### Goal of the exercise
Transcribe exactly the lines from the one holding "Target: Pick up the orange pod" to the end of the data below, including both of those lines and no others.

☆ ☆ ☆ ☆ ☆ ☆ ☆

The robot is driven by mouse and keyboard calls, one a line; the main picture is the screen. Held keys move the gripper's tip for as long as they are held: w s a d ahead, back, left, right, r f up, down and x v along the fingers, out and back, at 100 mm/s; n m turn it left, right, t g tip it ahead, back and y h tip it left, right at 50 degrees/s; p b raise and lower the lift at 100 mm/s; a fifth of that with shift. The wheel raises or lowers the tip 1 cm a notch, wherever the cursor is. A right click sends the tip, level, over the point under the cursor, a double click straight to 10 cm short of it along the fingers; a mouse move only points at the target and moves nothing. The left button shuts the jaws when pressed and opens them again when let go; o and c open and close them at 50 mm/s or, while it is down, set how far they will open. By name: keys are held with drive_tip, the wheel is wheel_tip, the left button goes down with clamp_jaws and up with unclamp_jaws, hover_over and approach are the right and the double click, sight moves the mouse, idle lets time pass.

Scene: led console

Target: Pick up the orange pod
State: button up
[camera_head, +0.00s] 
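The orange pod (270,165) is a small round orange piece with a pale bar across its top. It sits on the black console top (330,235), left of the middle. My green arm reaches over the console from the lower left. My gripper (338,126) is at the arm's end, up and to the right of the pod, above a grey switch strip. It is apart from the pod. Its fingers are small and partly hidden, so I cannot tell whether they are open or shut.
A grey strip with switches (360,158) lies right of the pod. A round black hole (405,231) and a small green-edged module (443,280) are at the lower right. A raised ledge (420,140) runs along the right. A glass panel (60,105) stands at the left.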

☆ ☆ ☆ ☆ ☆ ☆ ☆

### Solution to this task
Target: Pick up the orange pod
State: button up
[camera_head, +0.00s] 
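The orange pod (270,165) is a small round orange piece with a pale bar across its top. It sits on the black console top (330,235), left of the middle. My green arm reaches over the console from the lower left. My gripper (338,126) is at the arm's end, up and to the right of the pod, above a grey switch strip. It is apart from the pod. Its fingers are small and partly hidden, so I cannot tell whether they are open or shut.
A grey strip with switches (360,158) lies right of the pod. A round black hole (405,231) and a small green-edged module (443,280) are at the lower right. A raised ledge (420,140) runs along the right. A glass panel (60,105) stands at the left.

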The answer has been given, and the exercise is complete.